Material for this exercise →
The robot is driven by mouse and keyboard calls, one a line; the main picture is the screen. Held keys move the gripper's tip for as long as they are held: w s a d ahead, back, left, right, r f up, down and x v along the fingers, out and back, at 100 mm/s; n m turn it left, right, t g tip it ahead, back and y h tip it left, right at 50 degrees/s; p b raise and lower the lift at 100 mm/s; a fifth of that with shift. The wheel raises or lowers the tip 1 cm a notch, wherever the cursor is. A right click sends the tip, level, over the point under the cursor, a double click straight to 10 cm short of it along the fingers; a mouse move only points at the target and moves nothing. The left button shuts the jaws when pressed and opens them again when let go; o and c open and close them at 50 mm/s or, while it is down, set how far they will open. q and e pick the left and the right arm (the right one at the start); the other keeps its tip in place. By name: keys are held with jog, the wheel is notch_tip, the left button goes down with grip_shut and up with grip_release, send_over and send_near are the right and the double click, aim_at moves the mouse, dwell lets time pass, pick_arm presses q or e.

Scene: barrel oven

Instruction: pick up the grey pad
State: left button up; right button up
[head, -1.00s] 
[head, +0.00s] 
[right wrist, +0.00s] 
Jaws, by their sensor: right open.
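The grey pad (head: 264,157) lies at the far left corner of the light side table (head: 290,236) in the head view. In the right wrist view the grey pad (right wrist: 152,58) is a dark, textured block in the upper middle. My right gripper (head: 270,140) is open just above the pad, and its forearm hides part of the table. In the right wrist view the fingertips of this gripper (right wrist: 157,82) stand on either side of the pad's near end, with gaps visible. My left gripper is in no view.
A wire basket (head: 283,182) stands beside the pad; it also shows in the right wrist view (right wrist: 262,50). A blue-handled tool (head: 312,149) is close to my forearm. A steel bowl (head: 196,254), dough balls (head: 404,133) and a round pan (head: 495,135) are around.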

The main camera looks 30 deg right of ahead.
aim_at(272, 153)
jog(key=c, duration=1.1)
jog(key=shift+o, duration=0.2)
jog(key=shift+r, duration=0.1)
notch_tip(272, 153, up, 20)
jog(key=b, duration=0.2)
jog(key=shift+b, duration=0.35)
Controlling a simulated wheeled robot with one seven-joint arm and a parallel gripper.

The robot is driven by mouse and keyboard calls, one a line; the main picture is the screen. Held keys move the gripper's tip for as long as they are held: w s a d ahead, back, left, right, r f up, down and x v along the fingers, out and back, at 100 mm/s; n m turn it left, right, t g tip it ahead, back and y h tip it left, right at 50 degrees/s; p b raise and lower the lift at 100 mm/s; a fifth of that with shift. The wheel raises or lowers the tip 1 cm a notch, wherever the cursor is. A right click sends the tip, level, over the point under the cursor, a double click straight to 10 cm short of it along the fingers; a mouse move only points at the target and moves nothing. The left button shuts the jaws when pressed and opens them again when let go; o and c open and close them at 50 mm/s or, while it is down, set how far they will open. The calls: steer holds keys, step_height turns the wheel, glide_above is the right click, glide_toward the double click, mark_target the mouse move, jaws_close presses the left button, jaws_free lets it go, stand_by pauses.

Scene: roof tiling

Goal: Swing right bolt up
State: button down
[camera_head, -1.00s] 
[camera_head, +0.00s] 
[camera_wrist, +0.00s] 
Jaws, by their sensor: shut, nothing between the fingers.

Requirements → Type out all of the material again, word for word.

Expected answer →
The robot is driven by mouse and keyboard calls, one a line; the main picture is the screen. Held keys move the gripper's tip for as long as they are held: w s a d ahead, back, left, right, r f up, down and x v along the fingers, out and back, at 100 mm/s; n m turn it left, right, t g tip it ahead, back and y h tip it left, right at 50 degrees/s; p b raise and lower the lift at 100 mm/s; a fifth of that with shift. The wheel raises or lowers the tip 1 cm a notch, wherever the cursor is. A right click sends the tip, level, over the point under the cursor, a double click straight to 10 cm short of it along the fingers; a mouse move only points at the target and moves nothing. The left button shuts the jaws when pressed and opens them again when let go; o and c open and close them at 50 mm/s or, while it is down, set how far they will open. q and e pick the left and the right arm (the right one at the start); the other keeps its tip in place. By name: keys are held with jog, the wheel is notch_tip, the left button goes down with grip_shut and up with grip_release, send_over and send_near are the right and the double click, aim_at moves the mouse, dwell lets time pass, pick_arm presses q or e.

Scene: barrel oven

Instruction: pick up the grey pad
State: left button up; right button up
[head, -1.00s] 
[head, +0.00s] 
[right wrist, +0.00s] 
Jaws, by their sensor: right open.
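The grey pad (head: 264,157) lies at the far left corner of the light side table (head: 290,236) in the head view. In the right wrist view the grey pad (right wrist: 152,58) is a dark, textured block in the upper middle. My right gripper (head: 270,140) is open just above the pad, and its forearm hides part of the table. In the right wrist view the fingertips of this gripper (right wrist: 157,82) stand on either side of the pad's near end, with gaps visible. My left gripper is in no view.
A wire basket (head: 283,182) stands beside the pad; it also shows in the right wrist view (right wrist: 262,50). A blue-handled tool (head: 312,149) is close to my forearm. A steel bowl (head: 196,254), dough balls (head: 404,133) and a round pan (head: 495,135) are around.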

The main camera looks 30 deg right of ahead.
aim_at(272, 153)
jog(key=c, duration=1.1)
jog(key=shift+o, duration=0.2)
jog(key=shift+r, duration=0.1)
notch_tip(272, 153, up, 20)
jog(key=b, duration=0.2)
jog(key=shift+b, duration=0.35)
Controlling a simulated wheeled robot with one seven-joint arm and a parallel gripper.

The robot is driven by mouse and keyboard calls, one a line; the main picture is the screen. Held keys move the gripper's tip for as long as they are held: w s a d ahead, back, left, right, r f up, down and x v along the fingers, out and back, at 100 mm/s; n m turn it left, right, t g tip it ahead, back and y h tip it left, right at 50 degrees/s; p b raise and lower the lift at 100 mm/s; a fifth of that with shift. The wheel raises or lowers the tip 1 cm a notch, wherever the cursor is. A right click sends the tip, level, over the point under the cursor, a double click straight to 10 cm short of it along the fingers; a mouse move only points at the target and moves nothing. The left button shuts the jaws when pressed and opens them again when let go; o and c open and close them at 50 mm/s or, while it is down, set how far they will open. The calls: steer holds keys, step_height turns the wheel, glide_above is the right click, glide_toward the double click, mark_target the mouse move, jaws_close presses the left button, jaws_free lets it go, stand_by pauses.

Scene: roof tiling

Goal: Swing right bolt up
State: button down
[camera_head, -1.00s] 
[camera_head, +0.00s] 
[camera_wrist, +0.00s] 
Jaws, by their sensor: shut, nothing between the fingers.

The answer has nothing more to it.